*What the exercise asks:* Look for the line with "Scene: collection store" in the entries below, then extract that line and all lines after it exactly, with pictures left out.

--- BEGIN Records provided ---

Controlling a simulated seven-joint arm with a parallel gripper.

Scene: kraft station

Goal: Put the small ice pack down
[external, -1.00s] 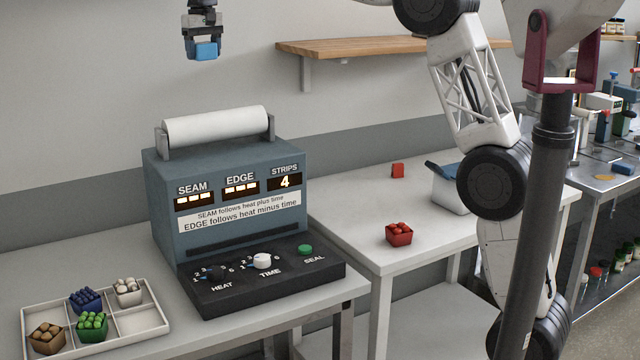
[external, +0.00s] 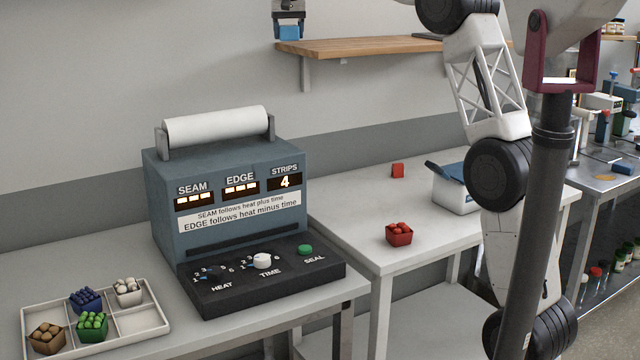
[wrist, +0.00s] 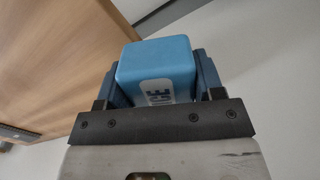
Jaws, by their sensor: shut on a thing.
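In the external view the blue ice pack (external: 289,33) hangs at the lower end of my gripper, high up near the left end of the wooden wall shelf. I cannot tell the exact gap to the shelf.
The wooden shelf (external: 370,47) has a bare left part and a dark flat item (external: 428,36) farther right.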

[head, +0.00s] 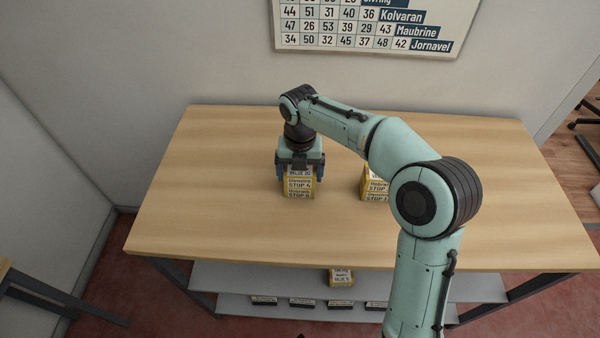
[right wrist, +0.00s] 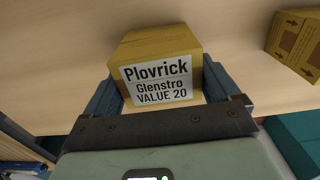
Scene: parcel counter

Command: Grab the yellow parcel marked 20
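The yellow parcel marked VALUE 20 (head: 299,187) stands on the wooden counter, left of the middle. In the right wrist view the parcel (right wrist: 155,48) shows a white label reading Plovrick, Glenstro, VALUE 20. My right gripper (head: 299,172) is over it from above and behind, with one blue finger along each side. In the right wrist view the parcel fills nearly all the space between the fingers. I cannot tell whether the fingers press on it. My left gripper is not in view.
A second yellow parcel (head: 374,183) stands to the right on the counter (head: 220,220), partly behind my right arm. Another parcel (head: 341,278) is on the shelf below, above several dark label strips. A number chart (head: 370,25) hangs on the wall. The counter's left side is clear.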

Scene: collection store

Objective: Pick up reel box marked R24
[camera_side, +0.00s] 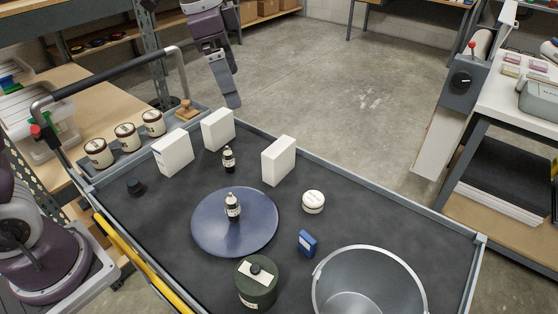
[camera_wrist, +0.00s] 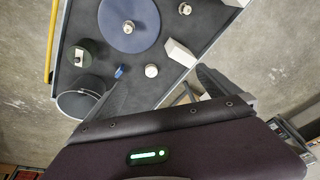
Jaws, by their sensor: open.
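Three white upright boxes stand on the dark cart top in the side view: a left one (camera_side: 173,152), a middle one (camera_side: 218,130) and a right one (camera_side: 279,160). I can read no R24 mark on any of them, so I cannot tell which is the reel box. My gripper (camera_side: 233,100) is in the air beyond the cart's far edge, above and behind the boxes. In the wrist view my gripper (camera_wrist: 162,78) is open and empty. A white box (camera_wrist: 180,53) shows near its right finger; another white box (camera_wrist: 237,2) is cut by the top edge.
A blue disc (camera_side: 210,235) bears a small dark bottle (camera_side: 233,207). Another bottle (camera_side: 228,160) stands between the boxes. The cart has raised rims.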

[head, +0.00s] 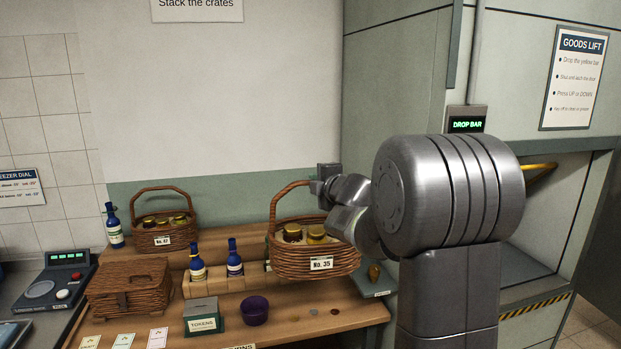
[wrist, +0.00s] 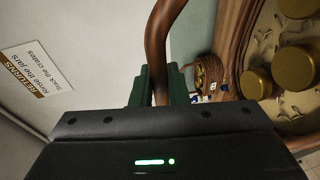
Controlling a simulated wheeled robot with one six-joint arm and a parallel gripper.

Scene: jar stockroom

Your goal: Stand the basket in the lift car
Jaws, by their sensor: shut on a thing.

--- END Records provided ---

*Output for this exercise:*
Scene: collection store

Objective: Pick up reel box marked R24
[camera_side, +0.00s] 
[camera_wrist, +0.00s] 
Jaws, by their sensor: open.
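Three white upright boxes stand on the dark cart top in the side view: a left one (camera_side: 173,152), a middle one (camera_side: 218,130) and a right one (camera_side: 279,160). I can read no R24 mark on any of them, so I cannot tell which is the reel box. My gripper (camera_side: 233,100) is in the air beyond the cart's far edge, above and behind the boxes. In the wrist view my gripper (camera_wrist: 162,78) is open and empty. A white box (camera_wrist: 180,53) shows near its right finger; another white box (camera_wrist: 237,2) is cut by the top edge.
A blue disc (camera_side: 210,235) bears a small dark bottle (camera_side: 233,207). Another bottle (camera_side: 228,160) stands between the boxes. The cart has raised rims.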

[head, +0.00s] 
[wrist, +0.00s] 
Controlling a simulated wheeled robot with one six-joint arm and a parallel gripper.

Scene: jar stockroom

Your goal: Stand the basket in the lift car
Jaws, by their sensor: shut on a thing.

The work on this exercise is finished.